Hasta siempre, Javier Mérida

El día que conocí a Javier Mérida Cidoncha cambió mi vida sin él saberlo. Detesto los obituarios que nuestro común amigo Lucas Haurie denomina como “yo y el difunto”, pero me tomo esta licencia porque creo que la anécdota refleja perfectamente su personalidad. Era 1995 y llevaba tres días como becario, silencioso y algo abrumado, en la sección de Local de un periódico cuando escuché un revuelo de voces. Al instante, una figura menuda y nerviosa se dirigió rápidamente hacia mí y, moviendo mucho sus manos y tocando con el dorso de una de ellas en mi hombro, me preguntó aceleradamente varias veces con una voz ronca “¿tú sabes quién es Suker?, ¿tú sabes quién es Suker?”. Al contestar yo afirmativamente, aun pareciéndome demasiado obvia la cuestión, me dijo si quería pasarme a Deportes. Resulta que el chaval de prácticas que le habían destinado no conocía al delantero croata. Y ahí comenzó todo.
Así era Javier, pasional y profesional, uno de esos periodistas de raza que cualquier redacción debería tener para transmitir cómo era, y debería seguir siendo, este oficio antes de que el SEO y los clickbaits lo invadieran todo. Rara vez llegaba a la noticia por el mismo camino que los demás, pero siempre solía llegar el primero. Tenía ese olfato natural que se tiene o no se aprende, un profundo y enciclopédico conocimiento del fútbol, una obstinación inquebrantable por dar con un hilo del que tirar y una obsesión por entregar las páginas perfectas.
Transmitía ese celo profesional a los nuevos, jamás de una manera diplomática, sino cruda y a veces con un toque jocosamente faltón, pero si tenías orgullo y ganas de mejorar siempre conseguía su objetivo. El día que, por fin, Javier Mérida te devolvía la página impresa sin tachones rojos ni pronunciar un “corrige esto, patán”, ya podías decir que eras periodista.
Compartir largas jornadas de trabajo con él era escucharle decenas de llamadas de teléfono para contrastar un dato o conocer un detalle jugoso que le diera color al reportaje, oírle porfiar con cualquier compañero sobre cualquier cosa. Vivía todo con muchísima vehemencia, era disfrutón y tan intenso que a veces te agotaba.
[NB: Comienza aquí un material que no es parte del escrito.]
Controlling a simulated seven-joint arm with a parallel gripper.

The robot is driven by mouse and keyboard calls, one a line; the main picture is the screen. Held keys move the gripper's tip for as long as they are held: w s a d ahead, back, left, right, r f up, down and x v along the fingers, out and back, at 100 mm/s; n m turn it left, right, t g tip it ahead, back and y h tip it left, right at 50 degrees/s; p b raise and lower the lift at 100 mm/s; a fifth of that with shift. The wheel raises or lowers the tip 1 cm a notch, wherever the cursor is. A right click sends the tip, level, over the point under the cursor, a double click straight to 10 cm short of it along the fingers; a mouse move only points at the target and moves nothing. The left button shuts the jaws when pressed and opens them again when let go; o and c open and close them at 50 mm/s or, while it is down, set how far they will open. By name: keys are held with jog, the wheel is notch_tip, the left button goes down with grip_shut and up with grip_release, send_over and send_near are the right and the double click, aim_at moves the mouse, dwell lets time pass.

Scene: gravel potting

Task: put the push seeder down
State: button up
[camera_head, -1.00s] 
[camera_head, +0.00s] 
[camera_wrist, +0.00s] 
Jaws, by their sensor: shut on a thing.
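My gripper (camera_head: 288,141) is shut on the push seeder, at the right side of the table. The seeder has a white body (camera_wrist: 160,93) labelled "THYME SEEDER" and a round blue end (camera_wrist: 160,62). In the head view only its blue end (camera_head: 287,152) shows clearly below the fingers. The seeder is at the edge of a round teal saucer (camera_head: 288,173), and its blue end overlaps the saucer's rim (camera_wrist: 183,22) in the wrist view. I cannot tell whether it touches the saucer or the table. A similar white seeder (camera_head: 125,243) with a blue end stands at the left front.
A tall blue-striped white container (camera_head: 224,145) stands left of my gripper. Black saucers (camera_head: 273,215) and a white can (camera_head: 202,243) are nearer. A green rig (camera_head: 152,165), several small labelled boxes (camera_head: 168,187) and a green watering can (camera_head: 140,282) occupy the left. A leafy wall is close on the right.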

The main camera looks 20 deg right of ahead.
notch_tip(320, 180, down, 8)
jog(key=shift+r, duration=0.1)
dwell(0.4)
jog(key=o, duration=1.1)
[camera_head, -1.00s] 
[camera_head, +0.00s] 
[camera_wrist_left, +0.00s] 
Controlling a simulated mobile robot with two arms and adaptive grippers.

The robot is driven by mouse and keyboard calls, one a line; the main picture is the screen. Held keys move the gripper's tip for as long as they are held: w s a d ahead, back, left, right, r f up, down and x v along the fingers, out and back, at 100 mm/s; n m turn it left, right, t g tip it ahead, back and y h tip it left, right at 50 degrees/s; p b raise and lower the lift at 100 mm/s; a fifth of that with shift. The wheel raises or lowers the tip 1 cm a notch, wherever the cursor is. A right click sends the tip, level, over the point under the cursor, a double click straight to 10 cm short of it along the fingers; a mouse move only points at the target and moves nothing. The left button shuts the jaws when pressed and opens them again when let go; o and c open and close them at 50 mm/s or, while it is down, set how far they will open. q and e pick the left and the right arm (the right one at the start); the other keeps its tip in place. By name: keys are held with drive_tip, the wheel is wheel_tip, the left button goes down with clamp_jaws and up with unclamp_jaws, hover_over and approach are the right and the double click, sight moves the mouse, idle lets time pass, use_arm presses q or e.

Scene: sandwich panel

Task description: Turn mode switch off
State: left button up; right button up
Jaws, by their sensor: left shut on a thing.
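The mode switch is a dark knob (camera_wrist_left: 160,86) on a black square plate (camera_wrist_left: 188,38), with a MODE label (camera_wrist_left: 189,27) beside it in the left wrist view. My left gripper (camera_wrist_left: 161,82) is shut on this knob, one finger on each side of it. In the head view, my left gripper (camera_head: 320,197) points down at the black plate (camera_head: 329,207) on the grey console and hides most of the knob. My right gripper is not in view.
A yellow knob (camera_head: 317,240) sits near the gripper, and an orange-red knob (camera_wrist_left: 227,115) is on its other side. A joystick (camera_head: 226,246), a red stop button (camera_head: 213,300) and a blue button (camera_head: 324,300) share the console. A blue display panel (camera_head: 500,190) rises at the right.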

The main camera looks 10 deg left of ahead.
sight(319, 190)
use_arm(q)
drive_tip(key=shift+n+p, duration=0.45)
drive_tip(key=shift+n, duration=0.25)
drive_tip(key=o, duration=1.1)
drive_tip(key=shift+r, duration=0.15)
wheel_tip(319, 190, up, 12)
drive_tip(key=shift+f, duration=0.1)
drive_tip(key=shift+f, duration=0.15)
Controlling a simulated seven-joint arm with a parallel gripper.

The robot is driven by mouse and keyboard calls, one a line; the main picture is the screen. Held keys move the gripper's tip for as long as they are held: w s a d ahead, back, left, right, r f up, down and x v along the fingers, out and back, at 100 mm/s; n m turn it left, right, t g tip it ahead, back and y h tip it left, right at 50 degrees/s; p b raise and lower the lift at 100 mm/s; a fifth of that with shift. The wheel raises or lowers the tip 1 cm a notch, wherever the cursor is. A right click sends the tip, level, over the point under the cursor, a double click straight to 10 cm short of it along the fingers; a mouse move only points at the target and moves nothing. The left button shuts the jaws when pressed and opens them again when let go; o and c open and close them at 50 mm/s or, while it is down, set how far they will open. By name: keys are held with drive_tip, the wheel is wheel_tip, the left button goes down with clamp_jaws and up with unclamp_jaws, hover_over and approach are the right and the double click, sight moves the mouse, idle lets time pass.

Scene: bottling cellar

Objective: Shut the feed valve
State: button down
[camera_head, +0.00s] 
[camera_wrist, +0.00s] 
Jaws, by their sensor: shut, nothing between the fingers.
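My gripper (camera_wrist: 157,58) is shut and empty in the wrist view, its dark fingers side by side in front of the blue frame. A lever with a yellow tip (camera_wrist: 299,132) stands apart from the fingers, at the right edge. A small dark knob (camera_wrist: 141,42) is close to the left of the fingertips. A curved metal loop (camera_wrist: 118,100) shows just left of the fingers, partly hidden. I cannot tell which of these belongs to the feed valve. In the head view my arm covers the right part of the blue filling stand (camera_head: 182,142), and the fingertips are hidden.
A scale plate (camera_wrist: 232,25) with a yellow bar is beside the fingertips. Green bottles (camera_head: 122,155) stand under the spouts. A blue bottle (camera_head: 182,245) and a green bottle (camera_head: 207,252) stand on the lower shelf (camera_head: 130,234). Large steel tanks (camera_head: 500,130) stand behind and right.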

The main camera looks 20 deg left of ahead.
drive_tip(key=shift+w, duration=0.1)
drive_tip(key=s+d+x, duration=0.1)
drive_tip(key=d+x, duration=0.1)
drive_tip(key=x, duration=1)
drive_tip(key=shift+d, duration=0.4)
Le encantaba debatir, cuestionar y discutir, por eso agradecía tanto sus pequeños piques en la sala de prensa con Luis Aragonés o Javier Clemente, porque le daban vida y sabía que se respetaban mutuamente.
Seguramente no haya nadie en el gremio con quien no tuviera un desencuentro, pero sabía zanjarlo al instante con una palabra cariñosa, un abrazo sincero y un par de cruzcampos, porque ya sabe quién le conoce que tomarse solo una estaba prohibido por motivos que ahora no vienen al caso. Era tan impulsivo como noble. Aprendías siempre escuchándole, en la redacción y también fuera, cuando el número del día siguiente ya estaba en la rotativa y disfrutábamos en la madrugada de eso que ahora llaman “afterwork” y el querido Rafael Pineda calificaba como “la cerveza del proletario”. Ahí emergía su yo más auténtico, “el Cidi”, en feliz apodo de Jesús Gómez. Era una ametralladora de anécdotas, a cada cual más loca, y una máquina de sentencias que pedían mármol.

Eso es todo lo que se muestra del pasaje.